__Data lines__
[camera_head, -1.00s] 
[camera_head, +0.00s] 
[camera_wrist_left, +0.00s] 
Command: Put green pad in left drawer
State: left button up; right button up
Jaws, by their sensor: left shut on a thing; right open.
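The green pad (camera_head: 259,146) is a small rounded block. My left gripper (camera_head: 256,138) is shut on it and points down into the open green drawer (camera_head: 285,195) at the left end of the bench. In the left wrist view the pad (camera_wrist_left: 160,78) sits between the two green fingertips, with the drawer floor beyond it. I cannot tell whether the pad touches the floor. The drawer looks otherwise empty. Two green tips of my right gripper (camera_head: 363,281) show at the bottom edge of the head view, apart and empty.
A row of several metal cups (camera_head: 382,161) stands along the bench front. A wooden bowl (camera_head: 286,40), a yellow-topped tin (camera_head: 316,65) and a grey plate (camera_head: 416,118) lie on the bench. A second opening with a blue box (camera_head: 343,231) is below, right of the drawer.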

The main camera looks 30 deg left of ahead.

__Written problem__
Everything from the line containing "[camera_wrist_left, +0.00s]" through the final line of the listing, inclusive, must be reproduced exactly; leave out the rest.

__Solution for this exercise__
[camera_wrist_left, +0.00s] 
Command: Put green pad in left drawer
State: left button up; right button up
Jaws, by their sensor: left shut on a thing; right open.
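The green pad (camera_head: 259,146) is a small rounded block. My left gripper (camera_head: 256,138) is shut on it and points down into the open green drawer (camera_head: 285,195) at the left end of the bench. In the left wrist view the pad (camera_wrist_left: 160,78) sits between the two green fingertips, with the drawer floor beyond it. I cannot tell whether the pad touches the floor. The drawer looks otherwise empty. Two green tips of my right gripper (camera_head: 363,281) show at the bottom edge of the head view, apart and empty.
A row of several metal cups (camera_head: 382,161) stands along the bench front. A wooden bowl (camera_head: 286,40), a yellow-topped tin (camera_head: 316,65) and a grey plate (camera_head: 416,118) lie on the bench. A second opening with a blue box (camera_head: 343,231) is below, right of the drawer.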

The main camera looks 30 deg left of ahead.

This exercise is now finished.